A veces es mejor cerrar los ojos y no ver nada de lo que pasa a tu alrededor. Ni escuchar tantas tonterías. Si no ves, no sientes. Si no miras ni enciendes el móvil, eres más feliz. Cuando algo se tuerce puedes cerrar los ojos y dejar pasar el tiempo; al abrirlos, quizá el problema ya se haya esfumado. Pero es importante vencer a la tentación. No encender nada.

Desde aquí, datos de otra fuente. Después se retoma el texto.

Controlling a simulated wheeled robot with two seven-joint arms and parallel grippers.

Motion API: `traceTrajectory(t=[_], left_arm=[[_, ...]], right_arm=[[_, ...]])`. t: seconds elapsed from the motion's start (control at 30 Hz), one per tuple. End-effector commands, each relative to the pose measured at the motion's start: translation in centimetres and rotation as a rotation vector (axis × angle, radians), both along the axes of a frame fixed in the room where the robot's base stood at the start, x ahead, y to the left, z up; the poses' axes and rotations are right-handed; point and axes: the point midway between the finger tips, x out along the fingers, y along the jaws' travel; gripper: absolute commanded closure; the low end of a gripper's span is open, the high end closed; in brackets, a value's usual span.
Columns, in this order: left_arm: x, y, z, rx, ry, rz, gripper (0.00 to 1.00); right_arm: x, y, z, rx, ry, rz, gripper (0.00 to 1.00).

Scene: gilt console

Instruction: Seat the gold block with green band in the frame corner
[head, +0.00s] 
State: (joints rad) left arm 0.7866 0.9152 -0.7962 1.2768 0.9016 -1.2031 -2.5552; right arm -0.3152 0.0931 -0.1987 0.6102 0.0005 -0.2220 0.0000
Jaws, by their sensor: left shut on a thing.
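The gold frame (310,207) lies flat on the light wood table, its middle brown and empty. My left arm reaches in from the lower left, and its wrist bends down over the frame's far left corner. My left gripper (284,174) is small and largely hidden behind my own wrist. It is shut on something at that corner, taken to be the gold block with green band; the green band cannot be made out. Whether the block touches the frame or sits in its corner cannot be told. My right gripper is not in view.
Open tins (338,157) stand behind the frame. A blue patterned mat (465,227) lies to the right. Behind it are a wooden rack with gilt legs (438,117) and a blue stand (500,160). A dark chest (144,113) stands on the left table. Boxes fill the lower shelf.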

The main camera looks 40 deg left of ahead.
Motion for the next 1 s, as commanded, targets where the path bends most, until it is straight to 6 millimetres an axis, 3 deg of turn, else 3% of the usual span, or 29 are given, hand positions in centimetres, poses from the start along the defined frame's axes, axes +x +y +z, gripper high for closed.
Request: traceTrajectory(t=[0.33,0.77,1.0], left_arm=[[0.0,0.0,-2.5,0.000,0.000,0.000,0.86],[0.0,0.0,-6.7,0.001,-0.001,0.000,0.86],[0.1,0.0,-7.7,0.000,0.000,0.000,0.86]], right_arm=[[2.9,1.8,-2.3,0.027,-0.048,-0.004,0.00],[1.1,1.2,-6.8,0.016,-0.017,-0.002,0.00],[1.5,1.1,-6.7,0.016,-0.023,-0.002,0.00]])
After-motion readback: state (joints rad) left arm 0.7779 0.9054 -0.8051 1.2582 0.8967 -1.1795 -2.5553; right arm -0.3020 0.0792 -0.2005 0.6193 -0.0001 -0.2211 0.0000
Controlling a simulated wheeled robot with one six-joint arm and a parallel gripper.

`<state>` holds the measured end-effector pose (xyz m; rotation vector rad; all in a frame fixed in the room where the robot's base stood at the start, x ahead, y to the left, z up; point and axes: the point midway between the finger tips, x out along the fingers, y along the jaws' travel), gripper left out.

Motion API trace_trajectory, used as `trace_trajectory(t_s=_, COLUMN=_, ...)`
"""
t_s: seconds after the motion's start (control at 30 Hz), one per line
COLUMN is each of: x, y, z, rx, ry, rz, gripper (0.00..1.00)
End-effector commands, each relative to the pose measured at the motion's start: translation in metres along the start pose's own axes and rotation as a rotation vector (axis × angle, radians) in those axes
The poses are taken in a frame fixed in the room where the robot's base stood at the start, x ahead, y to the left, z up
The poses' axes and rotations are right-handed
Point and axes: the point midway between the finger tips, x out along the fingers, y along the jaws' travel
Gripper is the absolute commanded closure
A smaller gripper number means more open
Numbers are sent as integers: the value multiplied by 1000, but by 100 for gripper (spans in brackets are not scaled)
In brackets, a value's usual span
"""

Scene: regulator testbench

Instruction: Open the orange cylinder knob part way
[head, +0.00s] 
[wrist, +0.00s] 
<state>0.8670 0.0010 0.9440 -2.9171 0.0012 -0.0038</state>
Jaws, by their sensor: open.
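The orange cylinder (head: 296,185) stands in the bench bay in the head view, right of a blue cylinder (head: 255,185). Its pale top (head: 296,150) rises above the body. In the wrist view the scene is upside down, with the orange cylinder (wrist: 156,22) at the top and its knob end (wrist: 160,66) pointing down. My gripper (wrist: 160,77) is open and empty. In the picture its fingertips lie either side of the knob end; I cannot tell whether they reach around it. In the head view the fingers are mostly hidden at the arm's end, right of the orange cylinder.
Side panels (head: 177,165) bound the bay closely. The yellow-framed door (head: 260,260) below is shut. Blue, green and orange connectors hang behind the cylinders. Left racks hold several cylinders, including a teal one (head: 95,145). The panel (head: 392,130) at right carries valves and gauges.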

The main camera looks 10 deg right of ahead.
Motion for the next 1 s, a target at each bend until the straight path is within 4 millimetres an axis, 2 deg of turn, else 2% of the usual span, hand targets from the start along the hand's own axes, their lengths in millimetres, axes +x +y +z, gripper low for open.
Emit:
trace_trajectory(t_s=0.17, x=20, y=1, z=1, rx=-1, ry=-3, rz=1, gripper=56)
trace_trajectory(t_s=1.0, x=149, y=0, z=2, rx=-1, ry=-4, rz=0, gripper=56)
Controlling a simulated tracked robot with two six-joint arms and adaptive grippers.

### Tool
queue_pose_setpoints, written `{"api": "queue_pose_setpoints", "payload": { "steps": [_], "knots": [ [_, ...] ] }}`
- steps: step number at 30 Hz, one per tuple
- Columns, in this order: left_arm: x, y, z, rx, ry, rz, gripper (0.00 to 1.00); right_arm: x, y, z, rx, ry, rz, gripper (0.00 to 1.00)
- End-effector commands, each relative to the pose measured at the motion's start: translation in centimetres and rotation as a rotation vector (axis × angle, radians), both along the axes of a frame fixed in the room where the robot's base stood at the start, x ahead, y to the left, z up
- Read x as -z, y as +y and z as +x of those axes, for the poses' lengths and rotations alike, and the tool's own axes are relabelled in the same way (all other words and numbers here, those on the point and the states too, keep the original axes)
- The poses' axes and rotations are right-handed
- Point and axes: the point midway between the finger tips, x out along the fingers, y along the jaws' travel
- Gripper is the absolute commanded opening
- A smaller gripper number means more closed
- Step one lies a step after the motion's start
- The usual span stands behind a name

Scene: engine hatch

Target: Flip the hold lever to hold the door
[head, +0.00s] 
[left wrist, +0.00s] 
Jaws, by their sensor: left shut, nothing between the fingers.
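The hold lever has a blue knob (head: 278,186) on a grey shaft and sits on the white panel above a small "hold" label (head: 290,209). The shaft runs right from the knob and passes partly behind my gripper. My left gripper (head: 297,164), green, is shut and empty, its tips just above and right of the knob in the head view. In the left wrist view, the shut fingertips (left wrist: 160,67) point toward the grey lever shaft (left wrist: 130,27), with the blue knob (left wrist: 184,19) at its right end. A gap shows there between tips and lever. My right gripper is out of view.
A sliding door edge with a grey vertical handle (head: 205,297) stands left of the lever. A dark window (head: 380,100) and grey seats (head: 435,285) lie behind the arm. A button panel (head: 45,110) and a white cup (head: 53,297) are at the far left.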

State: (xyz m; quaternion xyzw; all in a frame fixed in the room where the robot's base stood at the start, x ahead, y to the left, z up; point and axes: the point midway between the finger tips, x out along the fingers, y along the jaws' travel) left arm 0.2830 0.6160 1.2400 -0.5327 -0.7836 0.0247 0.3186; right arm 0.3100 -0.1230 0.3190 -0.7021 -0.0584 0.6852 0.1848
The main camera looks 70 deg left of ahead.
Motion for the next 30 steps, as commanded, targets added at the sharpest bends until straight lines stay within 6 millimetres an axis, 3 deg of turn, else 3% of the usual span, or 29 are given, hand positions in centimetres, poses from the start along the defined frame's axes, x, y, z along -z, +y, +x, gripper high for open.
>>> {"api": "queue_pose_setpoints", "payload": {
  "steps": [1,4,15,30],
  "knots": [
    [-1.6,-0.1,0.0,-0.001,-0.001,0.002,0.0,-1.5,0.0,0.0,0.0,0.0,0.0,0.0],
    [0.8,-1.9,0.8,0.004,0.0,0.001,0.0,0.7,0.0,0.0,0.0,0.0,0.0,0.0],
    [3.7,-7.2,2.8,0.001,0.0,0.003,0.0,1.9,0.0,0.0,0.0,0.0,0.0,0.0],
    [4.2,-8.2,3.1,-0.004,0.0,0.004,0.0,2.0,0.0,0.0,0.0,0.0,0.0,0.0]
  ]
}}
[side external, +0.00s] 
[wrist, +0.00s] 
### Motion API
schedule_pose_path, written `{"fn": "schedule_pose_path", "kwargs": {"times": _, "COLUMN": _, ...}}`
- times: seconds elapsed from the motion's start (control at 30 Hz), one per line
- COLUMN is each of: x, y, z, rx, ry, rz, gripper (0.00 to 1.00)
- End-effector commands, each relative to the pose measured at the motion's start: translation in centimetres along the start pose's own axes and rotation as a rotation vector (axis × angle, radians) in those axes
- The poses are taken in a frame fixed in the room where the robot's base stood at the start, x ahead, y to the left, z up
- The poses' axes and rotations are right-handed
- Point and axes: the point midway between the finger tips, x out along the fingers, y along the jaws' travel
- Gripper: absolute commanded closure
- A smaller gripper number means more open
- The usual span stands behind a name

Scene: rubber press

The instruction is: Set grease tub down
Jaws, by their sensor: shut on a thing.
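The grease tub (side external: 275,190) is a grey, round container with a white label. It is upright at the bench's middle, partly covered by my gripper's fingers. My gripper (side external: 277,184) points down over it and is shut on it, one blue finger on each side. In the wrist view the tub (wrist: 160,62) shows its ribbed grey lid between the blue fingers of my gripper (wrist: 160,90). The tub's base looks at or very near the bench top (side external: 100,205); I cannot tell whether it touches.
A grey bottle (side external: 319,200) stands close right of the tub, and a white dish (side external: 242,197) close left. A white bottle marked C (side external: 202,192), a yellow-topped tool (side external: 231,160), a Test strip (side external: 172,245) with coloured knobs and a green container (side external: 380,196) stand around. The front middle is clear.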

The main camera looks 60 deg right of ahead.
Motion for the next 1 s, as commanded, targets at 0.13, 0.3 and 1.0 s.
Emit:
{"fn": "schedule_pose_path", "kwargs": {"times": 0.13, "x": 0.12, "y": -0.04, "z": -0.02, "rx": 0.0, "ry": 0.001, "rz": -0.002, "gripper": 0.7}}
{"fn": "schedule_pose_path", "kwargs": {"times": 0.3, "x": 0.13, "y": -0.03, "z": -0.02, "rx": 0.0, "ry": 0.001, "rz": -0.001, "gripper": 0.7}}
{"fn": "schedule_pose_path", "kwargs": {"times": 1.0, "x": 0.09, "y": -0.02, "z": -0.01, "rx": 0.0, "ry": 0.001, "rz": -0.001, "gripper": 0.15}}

Yo de chico lo hacía mucho. Pasaba los domingos con la radio puesta, convenciéndome de que terminaría las tareas de matemáticas cuando acabaran los partidos de las cinco. Me gustaba escuchar la radio, pero cuando le marcaban un gol a mi equipo la apagaba y me iba a la calle. No recuerdo qué hacía, si jugar con mis amigos o pasear --quizá fuera muy chico para pasear--. Sé que esperaba hasta que sabía con certeza que el partido había finalizado. Entonces volvía a subir, con la esperanza de que algo hubiera cambiado.

Encendía la televisión, ponía el teletexto y tapaba el resultado. Para darle más emoción. Primero veía el del rival, lo cual era peligroso porque a veces me llevaba un chasco. Pero casi siempre funcionaba. ¡Remontada! Era magia. Me sentía muy poderoso por esa capacidad de cambiar un marcador. Porque estaba convencido de que si me hubiera quedado en casa con la radio encendida nada habría cambiado. Tenía que moverme. Siempre hay que moverse, aunque no sepas adónde ir.

- Tienes que escribir una carta de amor.

No la voy a escribir, aún es pronto.

Anoche no calculé bien. Encendí el ordenador --hace años, o décadas, que no miro el teletexto-- y abrí una web general de fútbol, no Diario CÓRDOBA, porque me parecía demasiado directo encontrarme el titular en la portada, quería algo de emoción y por eso buceé entre resultados de partidos que ni conocía. Me alegré al ver el 0--1 en pequeñito, pero, ¡maldición!, no había terminado.

La pantalla reflejaba un 90+.

Estúpido de mí.

Faltaban minutos, o segundos, pero había podido fastidiar el triunfo con mi inconsciente e irresponsable acto. Le di varias veces a F5, pero el 90+ no desaparecía.

Me fui a la cocina. El arroz se me había pegado. Me vino bien. Mientras le quitaba el almidón y raspaba la olla con detergente puede que estuvieran pasando cosas en Alcorcón, pero yo no me enteraba de nada.

Eché el arroz en la sartén con las setas, lo mezclé y lo probé. Insulso. Una vez más había olvidado la sal.

Esto me llevó otros treinta segundos porque el salero estaba casi vacío y tuve que recargarlo, lo cual no es fácil.

Volví al cuarto con la tranquilidad de saber que el partido ya habría acabado, aunque con la conciencia alterada. No me lo perdonaría. Si por algún casual el Córdoba no había ganado, el único culpable sería yo.